Wednesday, August 06, 2008

Pet Day: Speedy and Pokey

It was in the Spring of either fifth or sixth grade when the next animals entered the URI! household menagerie. This time, instead of a peeing kitty, it was a pair of fluffy guinea pigs.

Although we didn't realize it at the time, guinea pigs are easily some of the most worthless pets in the history of pets. Now, many pets don't have much to offer to the human race -- snakes spend the entire day sitting stock still on a stick, stoically staring. However, guinea pigs are equally worthless and annoying to boot.

Guinea pigs are larger than a mouse but smaller than a rat, poop and pee eighteen thousand times a day, refuse to be picked up or petted, and make an air raid BWEEEEP sound whenever they're hungry. They eat constantly and grow to the size of a mutant potato -- as they expand, their proclivities for pooping and peeing increase in a linear fashion.

My sister's piggy was named Speedy, a sleek white, tan, and brown beast that looked like the failed design for an African flag. My own, Pokey, was whorled in cowlicks and looked slightly like a partially gnawed albino apple.

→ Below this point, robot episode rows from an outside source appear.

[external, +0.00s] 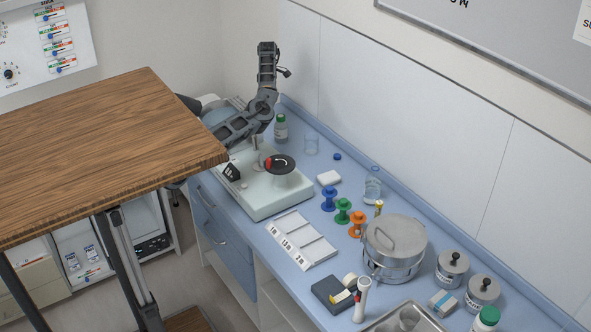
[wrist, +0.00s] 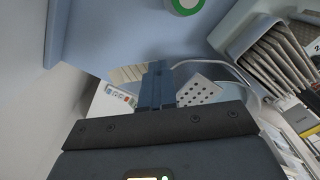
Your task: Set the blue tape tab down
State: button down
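My gripper (wrist: 157,84) shows in the wrist view with its two narrow dark-blue fingers pressed close together. I cannot make out a separate blue tape tab between them; anything thin there is hidden or too small to tell. In the external view my arm rises over the far left end of the counter, and its fingertips are too small to read. A blue spool (external: 329,197) stands upright on the counter beside a green spool (external: 343,209) and an orange spool (external: 358,223). No loose blue tab is clearly visible.
The pale machine with a black dial (external: 280,163) stands below my arm. A green-capped bottle (external: 281,128), a glass beaker (external: 312,144) and a small blue cap (external: 337,156) are behind it. A white labelled tray (external: 297,240) and a steel pot (external: 394,243) crowd the counter. A wooden tabletop (external: 100,150) is at left.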

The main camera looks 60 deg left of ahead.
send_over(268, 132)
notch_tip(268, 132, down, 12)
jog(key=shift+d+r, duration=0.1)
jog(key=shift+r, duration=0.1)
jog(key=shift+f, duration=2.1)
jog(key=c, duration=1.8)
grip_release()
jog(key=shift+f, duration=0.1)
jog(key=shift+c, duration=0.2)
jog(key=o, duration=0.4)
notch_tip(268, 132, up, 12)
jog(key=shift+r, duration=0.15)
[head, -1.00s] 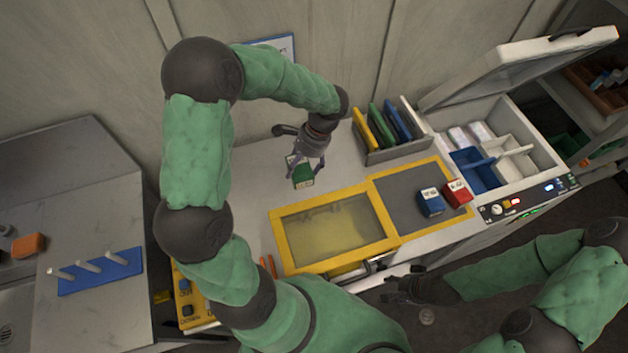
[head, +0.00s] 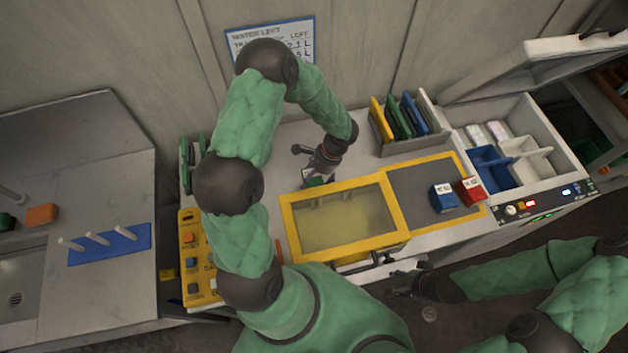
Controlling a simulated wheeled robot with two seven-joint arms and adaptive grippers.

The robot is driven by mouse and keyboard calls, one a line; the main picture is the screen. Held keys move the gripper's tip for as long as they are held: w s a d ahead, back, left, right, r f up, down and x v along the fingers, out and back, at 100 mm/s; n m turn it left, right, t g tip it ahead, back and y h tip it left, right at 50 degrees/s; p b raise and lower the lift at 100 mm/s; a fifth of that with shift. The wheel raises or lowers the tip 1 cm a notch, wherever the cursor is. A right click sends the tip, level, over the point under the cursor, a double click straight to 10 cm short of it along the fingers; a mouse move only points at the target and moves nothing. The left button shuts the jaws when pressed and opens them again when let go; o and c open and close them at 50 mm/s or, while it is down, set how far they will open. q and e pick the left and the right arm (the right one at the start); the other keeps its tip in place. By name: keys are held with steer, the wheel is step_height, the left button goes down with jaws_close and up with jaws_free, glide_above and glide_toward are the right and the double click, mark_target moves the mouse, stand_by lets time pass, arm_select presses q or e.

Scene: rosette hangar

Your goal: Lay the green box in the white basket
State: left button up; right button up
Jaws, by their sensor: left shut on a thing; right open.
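The green box (head: 316,181) is on the worktop behind the yellow-framed window, mostly hidden by my left gripper (head: 318,172). My left gripper is shut on it; I cannot tell whether the box still touches the worktop. The white basket (head: 536,162) sits inside the open white chest at the right, beside a blue basket (head: 492,172). My right gripper (head: 396,284) is open and empty, low in front of the counter.
A blue box (head: 443,198) and a red box (head: 470,189) stand on the grey mat (head: 413,192). A rack (head: 412,143) of coloured plates stands between my left gripper and the chest (head: 555,133). The chest's lid (head: 550,62) is raised.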

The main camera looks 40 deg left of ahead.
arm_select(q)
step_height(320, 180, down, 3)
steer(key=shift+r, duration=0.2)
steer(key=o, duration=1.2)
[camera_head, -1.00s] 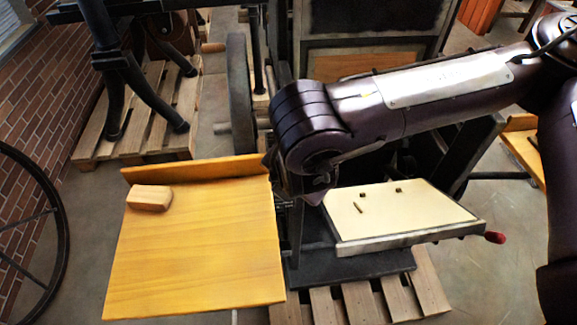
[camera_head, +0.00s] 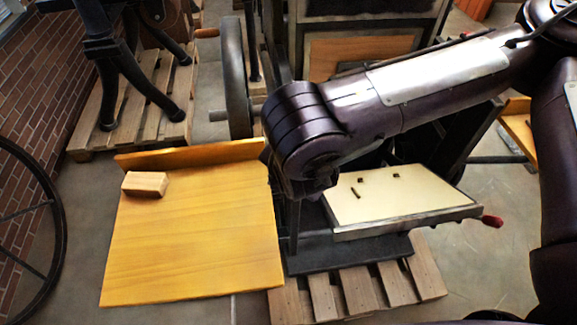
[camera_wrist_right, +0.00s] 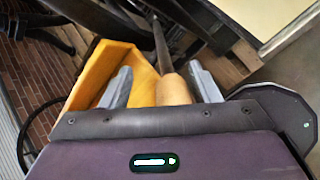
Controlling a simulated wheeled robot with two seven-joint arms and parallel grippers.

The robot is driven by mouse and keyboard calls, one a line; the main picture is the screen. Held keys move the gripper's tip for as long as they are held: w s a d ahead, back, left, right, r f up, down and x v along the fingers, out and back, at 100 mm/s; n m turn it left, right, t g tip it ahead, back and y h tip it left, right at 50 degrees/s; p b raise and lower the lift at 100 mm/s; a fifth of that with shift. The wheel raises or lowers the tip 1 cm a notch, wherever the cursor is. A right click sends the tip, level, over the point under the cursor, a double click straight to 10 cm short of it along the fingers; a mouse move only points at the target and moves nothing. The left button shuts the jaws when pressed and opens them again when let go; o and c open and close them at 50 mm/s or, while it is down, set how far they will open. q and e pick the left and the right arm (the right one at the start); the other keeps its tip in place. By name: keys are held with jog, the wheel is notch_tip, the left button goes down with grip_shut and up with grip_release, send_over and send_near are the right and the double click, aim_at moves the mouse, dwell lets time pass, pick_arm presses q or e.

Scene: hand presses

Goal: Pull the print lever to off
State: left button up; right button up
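In the right wrist view a dark rod (camera_wrist_right: 160,45) ends in a rounded wooden handle (camera_wrist_right: 173,90), which I take to be the print lever. My right gripper (camera_wrist_right: 162,85) is open, with its two grey fingers apart. The handle shows between them, closer to the right finger, with a gap on the left. I cannot tell whether the right finger touches it. In the head view my right arm comes in from the right and hides the gripper and the handle. The press's cream-coloured bed (camera_head: 405,200) lies just right of my wrist. My left gripper is not in view.
A yellow wooden board (camera_head: 190,240) with a raised back edge stands left of my wrist, bearing a small wooden block (camera_head: 145,184). A pallet (camera_head: 370,290) lies below. A large wheel (camera_head: 62,215) stands far left.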

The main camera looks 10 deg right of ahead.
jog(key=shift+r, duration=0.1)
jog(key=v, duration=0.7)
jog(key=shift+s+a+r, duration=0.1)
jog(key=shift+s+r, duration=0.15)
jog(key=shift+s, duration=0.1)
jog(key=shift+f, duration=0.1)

We kept them in a homemade cage of PVC pipe, wire screen and metal trays covered in newspapers.

From the day we got them, they ran from us at every opportunity -- all the silly Guinea Pig books from the local Crown Books suggested that continued petting and holding would tame them, but all it did was result in further poop and pee in the unfortunate petter's lap. Continued attempts to lap-train them failed, and eventually we reached a point of mutual coexistence -- we would feed them fifteen times a day and clean their cages every time they smelled like a urinal trough, and they would not go BWEEP BWEEP BWEEP.

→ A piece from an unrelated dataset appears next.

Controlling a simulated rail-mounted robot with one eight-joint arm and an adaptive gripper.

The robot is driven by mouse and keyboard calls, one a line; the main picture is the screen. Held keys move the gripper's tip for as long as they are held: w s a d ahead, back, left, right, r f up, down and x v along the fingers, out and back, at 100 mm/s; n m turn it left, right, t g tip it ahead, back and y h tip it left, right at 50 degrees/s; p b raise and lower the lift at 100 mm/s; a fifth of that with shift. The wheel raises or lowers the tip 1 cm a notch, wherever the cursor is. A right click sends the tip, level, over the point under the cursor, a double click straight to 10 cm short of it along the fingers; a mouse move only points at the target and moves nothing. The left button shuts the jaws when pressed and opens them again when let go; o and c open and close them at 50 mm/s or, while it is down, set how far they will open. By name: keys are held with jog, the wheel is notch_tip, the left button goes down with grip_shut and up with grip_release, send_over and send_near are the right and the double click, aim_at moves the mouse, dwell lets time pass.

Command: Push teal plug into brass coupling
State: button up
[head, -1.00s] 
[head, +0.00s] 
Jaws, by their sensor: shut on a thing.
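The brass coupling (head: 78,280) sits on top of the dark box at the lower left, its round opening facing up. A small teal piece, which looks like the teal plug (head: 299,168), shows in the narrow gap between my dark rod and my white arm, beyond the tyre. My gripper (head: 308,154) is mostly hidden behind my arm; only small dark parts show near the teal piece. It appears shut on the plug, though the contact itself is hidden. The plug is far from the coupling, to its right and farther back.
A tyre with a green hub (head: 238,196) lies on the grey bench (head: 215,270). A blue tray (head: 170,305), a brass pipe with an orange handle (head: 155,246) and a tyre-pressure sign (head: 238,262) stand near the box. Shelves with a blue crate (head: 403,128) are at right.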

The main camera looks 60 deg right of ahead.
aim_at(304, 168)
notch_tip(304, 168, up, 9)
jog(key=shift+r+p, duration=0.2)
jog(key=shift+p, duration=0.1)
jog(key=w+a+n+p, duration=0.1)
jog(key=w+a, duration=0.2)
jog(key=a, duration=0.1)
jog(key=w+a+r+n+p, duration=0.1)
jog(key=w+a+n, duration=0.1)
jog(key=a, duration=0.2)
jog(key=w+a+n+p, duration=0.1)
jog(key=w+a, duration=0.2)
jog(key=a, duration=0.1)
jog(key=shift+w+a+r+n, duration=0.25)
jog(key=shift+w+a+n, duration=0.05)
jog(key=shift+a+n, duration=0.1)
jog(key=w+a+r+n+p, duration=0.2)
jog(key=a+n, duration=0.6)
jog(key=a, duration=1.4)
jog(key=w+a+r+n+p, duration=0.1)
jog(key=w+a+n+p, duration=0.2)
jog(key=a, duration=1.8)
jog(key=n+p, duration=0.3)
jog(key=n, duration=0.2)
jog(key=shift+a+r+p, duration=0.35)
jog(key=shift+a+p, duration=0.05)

Eventually, they grew to a size where their cage was always a soggy pastiche of piggy pellets and sprayed urine, requiring a daily cleaning to keep the smell down. Cleaning was an arduous affair, requiring us to chase them into one half of the two-trayed cage while we swapped out the newspaper in the other half.

Of course, kids in fifth and seventh grade are not going to keep up with a daily task like this -- we could barely remember to practice our instruments for thirty minutes a day without constant nagging. So eventually, my valiant dad became the constant gardener of these unpleasant beasts.

It all came to an end one day when we returned home from school to find the space where the cage once was vacuumed and empty. When asked where they had gone, my dad simply said that he'd gotten tired of the BWEEEEPing and found them a new home.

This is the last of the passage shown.